Oh, is that all? If a man twisted the arm of Kantor’s daughter, niece, mother or sister behind their back, shoved them and confined them against their will, she would stop at “not liking what she saw?”
A public apology ought to have been issued by now. And heads should already be rolling.
Others were less sly about how they went about insulating Platner from the consequences of the disgraceful life he’s led. Before the Times story dropped, but well after we learned about the long-lived Nazi tattoo, misogyny and more, dolts like the Bulwark’s Jonathan Last were hyping Platner as a prospective president, and TIME magazine was slapping him on their cover in an effort to convey a potent message: this man is a star. And what’s more? He’s our star. So lay off.

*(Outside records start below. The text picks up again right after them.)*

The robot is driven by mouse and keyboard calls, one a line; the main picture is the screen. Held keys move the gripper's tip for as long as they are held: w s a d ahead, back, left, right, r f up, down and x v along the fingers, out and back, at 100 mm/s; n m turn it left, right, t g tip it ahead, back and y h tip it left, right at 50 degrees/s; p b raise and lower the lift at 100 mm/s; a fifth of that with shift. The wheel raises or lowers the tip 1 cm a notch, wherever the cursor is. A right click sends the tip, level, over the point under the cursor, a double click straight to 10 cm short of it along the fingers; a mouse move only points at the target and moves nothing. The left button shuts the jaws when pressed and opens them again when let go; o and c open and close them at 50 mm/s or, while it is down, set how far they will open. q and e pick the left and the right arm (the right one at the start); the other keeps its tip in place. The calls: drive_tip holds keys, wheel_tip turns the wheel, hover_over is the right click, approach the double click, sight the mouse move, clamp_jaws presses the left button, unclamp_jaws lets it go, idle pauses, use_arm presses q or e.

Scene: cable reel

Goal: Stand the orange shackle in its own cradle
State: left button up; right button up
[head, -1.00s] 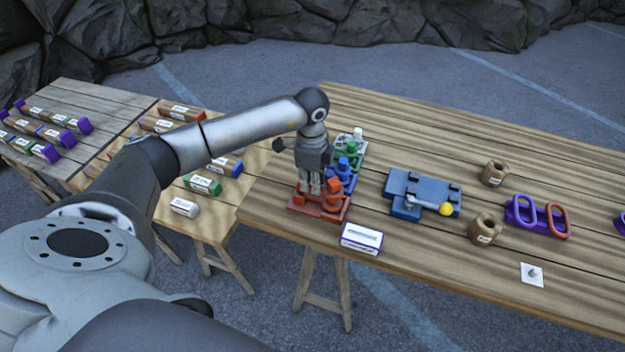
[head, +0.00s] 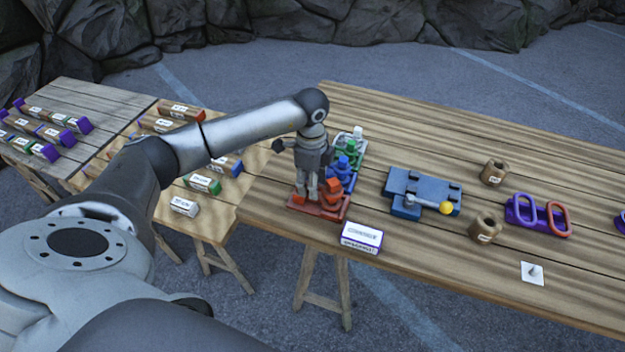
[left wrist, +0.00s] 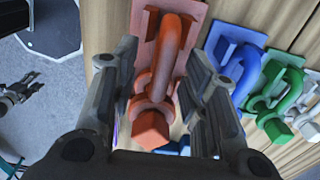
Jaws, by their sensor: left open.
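The orange shackle (head: 331,190) is at the near end of the row of cradles, at its red-orange cradle (head: 322,210). In the left wrist view the shackle (left wrist: 168,55) has its bow over the cradle's plate (left wrist: 197,14) and its blocky end toward the camera. The shackle appears seated in the cradle; the contact underneath is hidden. My left gripper (head: 308,196) is open; in the left wrist view its fingers (left wrist: 163,58) stand either side of the shackle, with gaps visible. A dark gripper-like part (left wrist: 20,95) at the left edge there may be my right gripper.
Blue (left wrist: 236,65), green (left wrist: 284,88) and white (left wrist: 307,120) shackles stand close beside the left gripper. A white-topped box (head: 361,237) lies near the table's front edge. A blue fixture (head: 425,188) stands to the right, with bare table between.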

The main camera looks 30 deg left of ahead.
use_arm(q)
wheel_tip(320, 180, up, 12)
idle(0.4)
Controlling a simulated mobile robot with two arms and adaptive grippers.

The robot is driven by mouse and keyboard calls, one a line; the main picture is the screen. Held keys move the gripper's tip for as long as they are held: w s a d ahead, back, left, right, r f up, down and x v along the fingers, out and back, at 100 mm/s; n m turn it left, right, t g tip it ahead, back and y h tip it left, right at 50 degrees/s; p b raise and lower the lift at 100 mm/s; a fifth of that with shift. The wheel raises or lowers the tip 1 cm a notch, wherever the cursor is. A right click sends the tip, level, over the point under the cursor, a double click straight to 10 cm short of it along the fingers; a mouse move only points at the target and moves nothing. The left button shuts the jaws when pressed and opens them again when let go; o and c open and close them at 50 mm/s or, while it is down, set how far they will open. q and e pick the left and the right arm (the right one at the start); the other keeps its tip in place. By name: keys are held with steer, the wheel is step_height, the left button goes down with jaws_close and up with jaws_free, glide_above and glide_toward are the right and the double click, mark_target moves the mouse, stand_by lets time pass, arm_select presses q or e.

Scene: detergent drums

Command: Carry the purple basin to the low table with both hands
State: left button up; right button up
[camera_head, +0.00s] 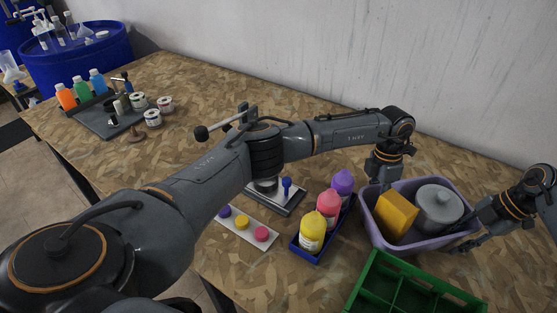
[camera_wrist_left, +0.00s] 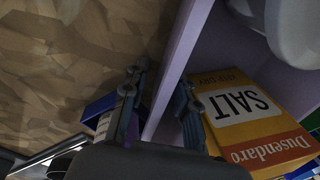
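The purple basin (camera_head: 376,232) stands on the wood-patterned table at the right, holding a yellow box (camera_head: 397,214) and a grey lidded pot (camera_head: 438,207). In the left wrist view the basin wall (camera_wrist_left: 186,45) runs between the fingers of my left gripper (camera_wrist_left: 160,102); the box reads SALT (camera_wrist_left: 245,115). One finger is inside the wall, the other outside with a visible gap. In the head view my left gripper (camera_head: 382,180) is at the basin's back left rim. My right gripper (camera_head: 462,238) has its fingers apart at the right rim; contact there is unclear.
A green crate (camera_head: 375,287) stands close in front of the basin. A blue tray (camera_head: 308,252) with yellow, pink and purple bottles is just left of it. The wall rises behind. A blue drum (camera_head: 80,58) is far left. The table's back middle is clear.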

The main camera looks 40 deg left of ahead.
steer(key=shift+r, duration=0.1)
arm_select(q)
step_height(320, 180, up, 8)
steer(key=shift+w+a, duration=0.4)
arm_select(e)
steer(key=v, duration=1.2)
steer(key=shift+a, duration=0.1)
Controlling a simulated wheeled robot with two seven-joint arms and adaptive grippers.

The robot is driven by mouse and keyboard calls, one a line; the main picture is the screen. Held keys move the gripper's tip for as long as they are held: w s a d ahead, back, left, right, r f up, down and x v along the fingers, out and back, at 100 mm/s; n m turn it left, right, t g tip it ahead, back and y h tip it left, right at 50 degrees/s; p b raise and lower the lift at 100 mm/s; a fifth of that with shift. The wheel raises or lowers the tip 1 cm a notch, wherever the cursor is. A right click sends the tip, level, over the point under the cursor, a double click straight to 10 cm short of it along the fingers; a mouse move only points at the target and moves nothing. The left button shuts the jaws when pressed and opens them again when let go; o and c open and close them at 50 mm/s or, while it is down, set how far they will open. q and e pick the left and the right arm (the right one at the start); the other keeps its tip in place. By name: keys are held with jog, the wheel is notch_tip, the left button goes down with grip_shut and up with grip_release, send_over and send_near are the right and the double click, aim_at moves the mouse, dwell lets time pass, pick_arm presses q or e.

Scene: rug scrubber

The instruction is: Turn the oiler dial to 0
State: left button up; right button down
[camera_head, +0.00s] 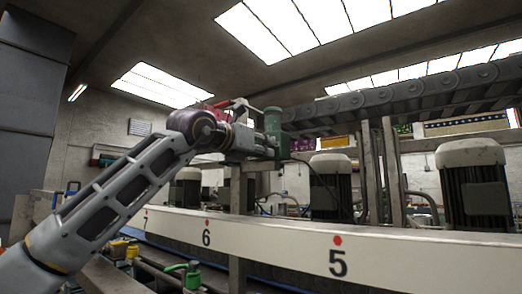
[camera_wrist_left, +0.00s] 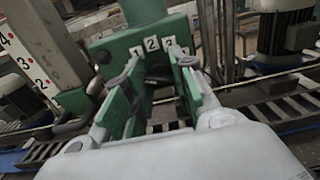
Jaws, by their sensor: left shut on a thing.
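The green oiler (camera_head: 273,128) stands upright at the end of my left arm in the head view. In the left wrist view its green housing (camera_wrist_left: 105,45) fills the upper middle, with a row of small white number plates (camera_wrist_left: 152,43), one reading 2. My left gripper (camera_wrist_left: 155,62) reaches up to this housing, its two fingers on either side of a part in front of the plates. It is shut on that part, which I take to be the oiler dial; the fingers and housing hide most of it. The dial's setting cannot be read. My right gripper is not in view.
A long white rail (camera_head: 285,232) with red dots and numbers 5 and 6 runs in front. Motors with pale caps (camera_head: 472,185) stand behind it. A dark chain conveyor (camera_head: 400,92) passes overhead at right. A numbered post (camera_wrist_left: 45,50) is close on the left in the wrist view.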

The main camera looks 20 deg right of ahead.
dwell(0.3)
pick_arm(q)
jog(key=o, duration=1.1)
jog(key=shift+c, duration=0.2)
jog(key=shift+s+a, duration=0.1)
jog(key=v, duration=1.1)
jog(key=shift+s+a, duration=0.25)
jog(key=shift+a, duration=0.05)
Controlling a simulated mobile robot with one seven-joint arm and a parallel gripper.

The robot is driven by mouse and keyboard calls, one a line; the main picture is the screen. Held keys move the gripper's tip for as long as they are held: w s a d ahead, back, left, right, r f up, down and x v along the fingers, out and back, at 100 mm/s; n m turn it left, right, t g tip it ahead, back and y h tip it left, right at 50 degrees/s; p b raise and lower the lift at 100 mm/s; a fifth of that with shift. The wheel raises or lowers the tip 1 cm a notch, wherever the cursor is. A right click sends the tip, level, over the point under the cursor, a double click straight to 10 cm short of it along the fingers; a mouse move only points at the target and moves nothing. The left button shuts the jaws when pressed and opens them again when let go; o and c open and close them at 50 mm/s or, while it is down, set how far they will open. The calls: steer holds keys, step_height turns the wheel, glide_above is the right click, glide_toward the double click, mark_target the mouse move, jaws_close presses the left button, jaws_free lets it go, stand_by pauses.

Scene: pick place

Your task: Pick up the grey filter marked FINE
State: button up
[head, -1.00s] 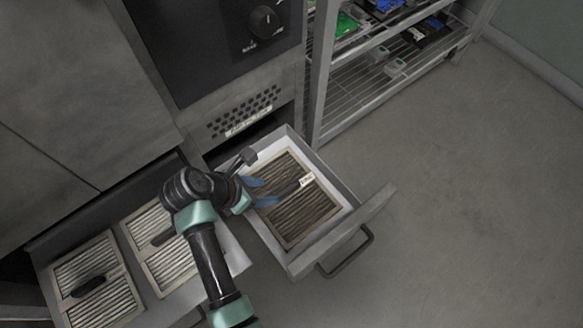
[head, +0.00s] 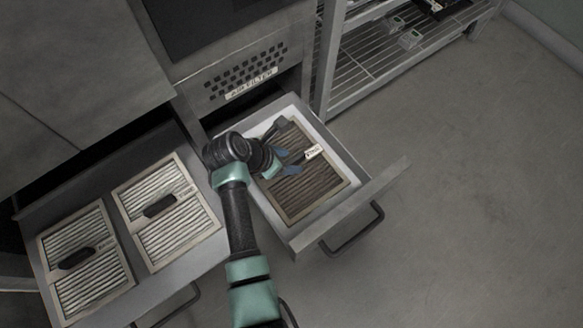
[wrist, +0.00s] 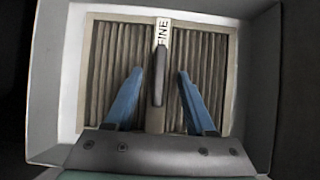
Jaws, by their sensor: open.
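The grey-brown pleated filter (head: 309,185) lies flat in the open right drawer (head: 345,160). In the wrist view the filter (wrist: 208,60) carries a white label (wrist: 162,36) reading FINE and a dark raised handle (wrist: 158,75) along its middle strip. My gripper (head: 287,162) is over the filter. In the wrist view its two blue fingers (wrist: 158,97) are open, one on each side of the handle, with a gap on both sides. Whether the fingertips reach down to the handle's height I cannot tell. The gripper's body hides the near part of the filter.
Two paler pleated filters, one on the left (head: 85,258) and one beside it (head: 165,212), lie in another open drawer. The drawer's front panel and handle (head: 352,230) stick out over clear floor. A wire shelf rack (head: 385,50) stands behind.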

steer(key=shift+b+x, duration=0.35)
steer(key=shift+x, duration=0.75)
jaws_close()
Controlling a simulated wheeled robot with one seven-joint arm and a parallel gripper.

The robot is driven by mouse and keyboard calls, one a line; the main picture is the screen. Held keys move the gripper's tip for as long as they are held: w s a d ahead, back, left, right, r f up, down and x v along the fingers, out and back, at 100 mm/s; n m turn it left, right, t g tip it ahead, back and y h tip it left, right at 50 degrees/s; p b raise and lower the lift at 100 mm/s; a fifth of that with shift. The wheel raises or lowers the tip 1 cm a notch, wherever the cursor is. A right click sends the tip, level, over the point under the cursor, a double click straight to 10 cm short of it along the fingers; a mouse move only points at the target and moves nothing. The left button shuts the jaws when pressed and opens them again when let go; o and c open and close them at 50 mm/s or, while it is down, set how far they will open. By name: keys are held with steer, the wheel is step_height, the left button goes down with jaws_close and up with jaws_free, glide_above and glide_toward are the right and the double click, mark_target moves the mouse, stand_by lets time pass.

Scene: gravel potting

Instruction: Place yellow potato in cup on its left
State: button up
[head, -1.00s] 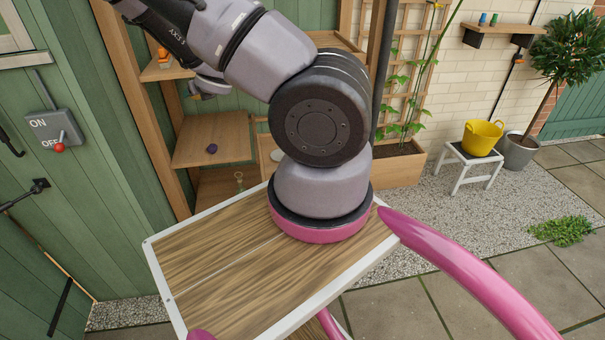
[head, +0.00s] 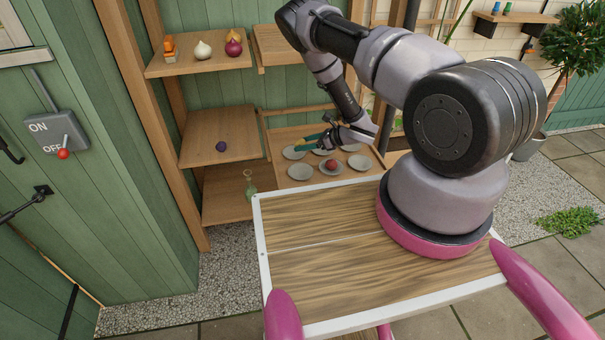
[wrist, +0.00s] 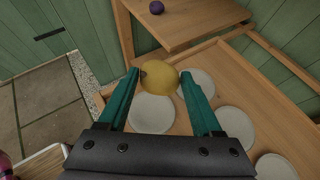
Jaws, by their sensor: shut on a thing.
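The yellow potato (wrist: 158,80) is between the teal fingers of my gripper (wrist: 160,74) in the wrist view, and the gripper is shut on it. No tall cup shows; the dishes look shallow. In the head view a red round thing (head: 331,165) sits in a middle dish (head: 331,173).
A wooden shelf unit stands left of the dishes, with a purple ball (head: 221,146) on its middle shelf and a green glass bottle (head: 249,188) lower down. An upper shelf holds a white onion-like thing (head: 202,50) and a dark red one (head: 233,47). My wooden deck is clear.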

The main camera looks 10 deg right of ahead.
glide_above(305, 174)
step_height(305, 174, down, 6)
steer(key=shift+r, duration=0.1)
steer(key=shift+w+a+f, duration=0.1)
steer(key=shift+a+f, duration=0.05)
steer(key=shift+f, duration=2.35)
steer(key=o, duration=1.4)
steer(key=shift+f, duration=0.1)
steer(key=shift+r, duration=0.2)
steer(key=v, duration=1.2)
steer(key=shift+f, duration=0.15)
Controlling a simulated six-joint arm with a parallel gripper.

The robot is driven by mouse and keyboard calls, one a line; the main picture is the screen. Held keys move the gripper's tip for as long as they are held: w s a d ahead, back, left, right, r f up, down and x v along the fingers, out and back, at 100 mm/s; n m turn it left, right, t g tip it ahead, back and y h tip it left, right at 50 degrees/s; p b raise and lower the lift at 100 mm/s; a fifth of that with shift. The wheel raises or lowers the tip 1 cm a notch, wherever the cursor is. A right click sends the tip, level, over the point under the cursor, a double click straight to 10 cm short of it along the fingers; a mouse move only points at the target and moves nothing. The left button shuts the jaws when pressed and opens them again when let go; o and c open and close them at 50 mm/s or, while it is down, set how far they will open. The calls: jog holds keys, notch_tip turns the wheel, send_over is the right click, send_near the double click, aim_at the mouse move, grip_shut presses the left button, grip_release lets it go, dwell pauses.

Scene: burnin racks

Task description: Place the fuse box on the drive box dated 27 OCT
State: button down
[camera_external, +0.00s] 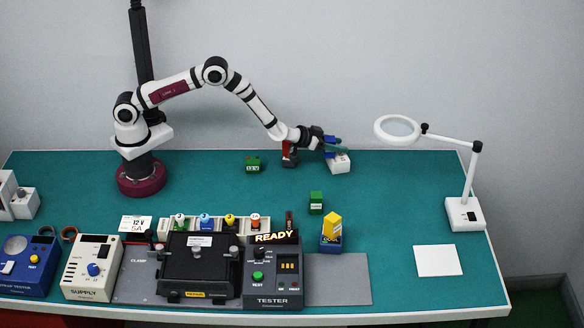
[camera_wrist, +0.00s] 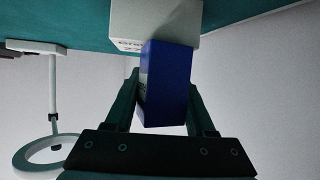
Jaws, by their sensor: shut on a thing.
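A blue box (camera_wrist: 165,90) is held between the two fingers of my gripper (camera_wrist: 160,100) in the wrist view; I take it for the fuse box, but its label is not readable. A pale grey-white box (camera_wrist: 183,18) lies just beyond it, with partly covered print that seems to include "27"; the month is hidden. In the external view my gripper (camera_external: 334,143) is over this white box (camera_external: 341,164) at the back right of the table. The blue box is at or just above the white box; I cannot tell whether they touch.
A dark red-and-black box (camera_external: 289,155) and a green box (camera_external: 253,166) stand to the left. A small green block (camera_external: 316,204) and a yellow block (camera_external: 332,225) on a blue base are nearer the front. A magnifier lamp (camera_external: 464,212) stands right. The tester (camera_external: 272,285) is in front.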

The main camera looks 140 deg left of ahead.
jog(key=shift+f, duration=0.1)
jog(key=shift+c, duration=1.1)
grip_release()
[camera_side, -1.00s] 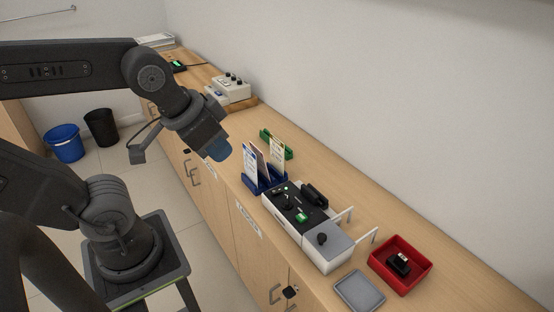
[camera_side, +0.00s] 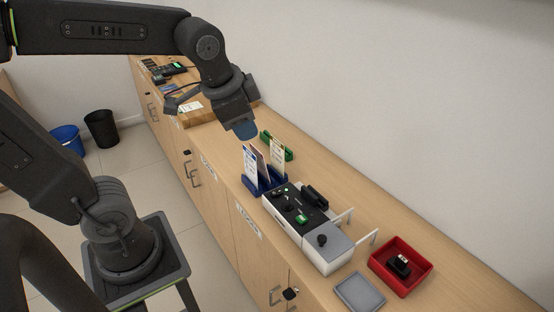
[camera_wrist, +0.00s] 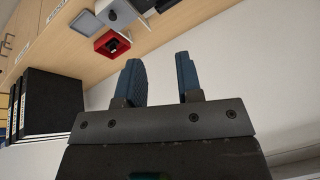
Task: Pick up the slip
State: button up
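Three upright paper slips stand in a blue holder (camera_side: 265,187) on the counter: a white one (camera_side: 250,167) at left, a pinkish one (camera_side: 259,158) in the middle and a cream one (camera_side: 277,156) at right. Which one is the task's slip I cannot tell. My gripper (camera_side: 245,131) is above the counter, just above and left of the upright slips in the side view. In the wrist view its two blue fingers (camera_wrist: 160,80) are apart with nothing between them; no slip is clearly visible there.
A green holder (camera_side: 284,149) is behind the slips. A black-and-white machine (camera_side: 318,240) stands in front, near a grey tray (camera_side: 359,293) and a red tray (camera_side: 427,269) holding a small black item. A wall runs along the counter's back. Black binders (camera_wrist: 52,101) show in the wrist view.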

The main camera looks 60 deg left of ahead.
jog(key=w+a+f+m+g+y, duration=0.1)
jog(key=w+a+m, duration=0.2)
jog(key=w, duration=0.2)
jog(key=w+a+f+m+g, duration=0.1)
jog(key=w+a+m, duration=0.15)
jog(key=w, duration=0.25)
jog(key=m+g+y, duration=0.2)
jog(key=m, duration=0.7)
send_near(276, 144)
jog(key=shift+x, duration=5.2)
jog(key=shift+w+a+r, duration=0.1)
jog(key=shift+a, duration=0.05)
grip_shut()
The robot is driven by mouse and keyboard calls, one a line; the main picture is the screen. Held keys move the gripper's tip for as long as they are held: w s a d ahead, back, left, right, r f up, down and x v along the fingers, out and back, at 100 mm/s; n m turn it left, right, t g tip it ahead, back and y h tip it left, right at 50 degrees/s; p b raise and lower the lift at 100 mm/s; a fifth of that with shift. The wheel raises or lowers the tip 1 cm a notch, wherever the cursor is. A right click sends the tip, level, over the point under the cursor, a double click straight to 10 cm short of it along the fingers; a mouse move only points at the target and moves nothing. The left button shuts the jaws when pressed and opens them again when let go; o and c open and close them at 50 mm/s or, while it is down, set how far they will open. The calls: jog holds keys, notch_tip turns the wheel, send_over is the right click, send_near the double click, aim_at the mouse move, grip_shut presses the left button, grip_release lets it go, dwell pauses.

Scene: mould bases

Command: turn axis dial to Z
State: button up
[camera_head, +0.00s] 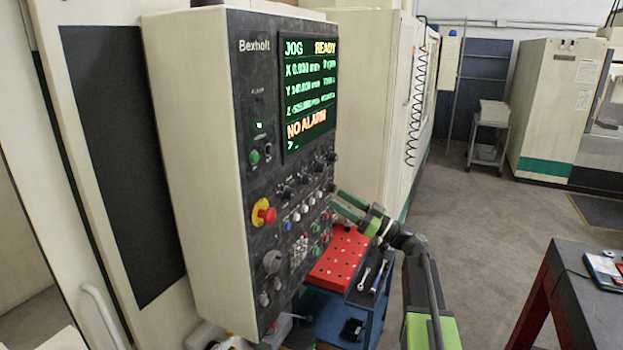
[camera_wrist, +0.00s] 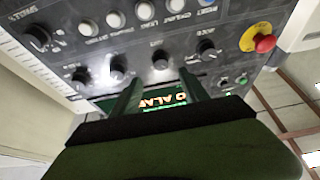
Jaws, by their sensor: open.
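The control panel (camera_head: 268,215) carries a row of black dials, seen side-on in the head view and upside down in the wrist view. One dial (camera_wrist: 160,60) with a pale mark lies just beyond and between my fingertips; I cannot tell for sure that it is the axis dial, as its label is too small to read. Neighbouring dials (camera_wrist: 206,48) and (camera_wrist: 118,65) sit either side of it. My gripper (camera_head: 336,200) is beside the panel's right edge; in the wrist view its two green fingers (camera_wrist: 160,80) are apart, with nothing seen held.
The red emergency stop (camera_head: 266,214) is on the panel's left; it shows at right in the wrist view (camera_wrist: 264,43). Round push-buttons (camera_wrist: 116,19) adjoin the dials. The screen (camera_head: 308,90) reads JOG, READY, NO ALARM. A red-topped cart (camera_head: 340,250) stands below my arm.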

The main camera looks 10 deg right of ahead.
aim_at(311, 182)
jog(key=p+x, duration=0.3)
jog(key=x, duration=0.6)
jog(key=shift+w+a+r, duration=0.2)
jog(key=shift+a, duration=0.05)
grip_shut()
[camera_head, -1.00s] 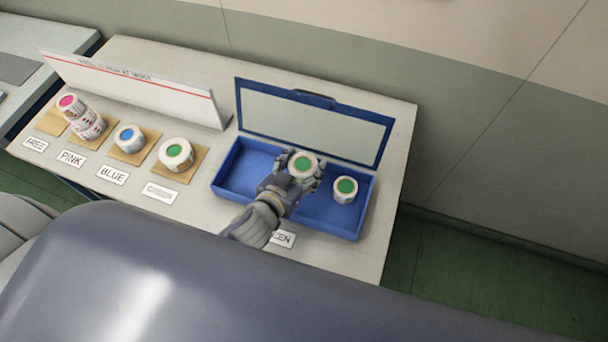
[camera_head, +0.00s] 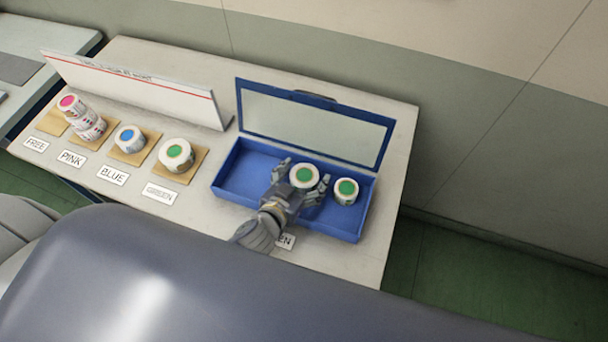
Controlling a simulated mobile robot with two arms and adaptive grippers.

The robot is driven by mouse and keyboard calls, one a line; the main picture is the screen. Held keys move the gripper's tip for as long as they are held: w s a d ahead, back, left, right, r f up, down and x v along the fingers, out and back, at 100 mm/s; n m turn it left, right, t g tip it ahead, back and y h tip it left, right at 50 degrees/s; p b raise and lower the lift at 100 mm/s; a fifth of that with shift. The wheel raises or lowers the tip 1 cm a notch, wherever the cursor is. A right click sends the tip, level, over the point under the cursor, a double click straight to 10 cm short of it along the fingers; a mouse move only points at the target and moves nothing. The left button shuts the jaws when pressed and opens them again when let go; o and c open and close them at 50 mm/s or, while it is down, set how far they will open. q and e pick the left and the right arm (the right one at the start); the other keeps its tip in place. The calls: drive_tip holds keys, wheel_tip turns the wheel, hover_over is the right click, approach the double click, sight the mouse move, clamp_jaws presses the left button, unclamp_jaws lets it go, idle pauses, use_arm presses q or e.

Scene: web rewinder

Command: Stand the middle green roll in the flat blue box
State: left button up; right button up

More of the same followed the Times story, which had the intended effect of sanitizing the truth about Platner. James Carville declared that the “fucked-up” Platner could be a “hundred times more fucked up than he is” and still have his endorsement over Susan Collins. On CNN, both Cari Champion and Bakari Sellers played the “But Trump” card. On MS NOW, Jen Psaki and Jim Messina raved over Platner’s victory speech on primary day, with the former literally blushing over his delivery and the latter deeming it a “masterclass.”
All of it was designed to create an unsound permission structure for supporting this ogre’s candidacy – one that has now collapsed under the sheer weight of his baggage. Buried beneath the rubble are the reputations of its architects.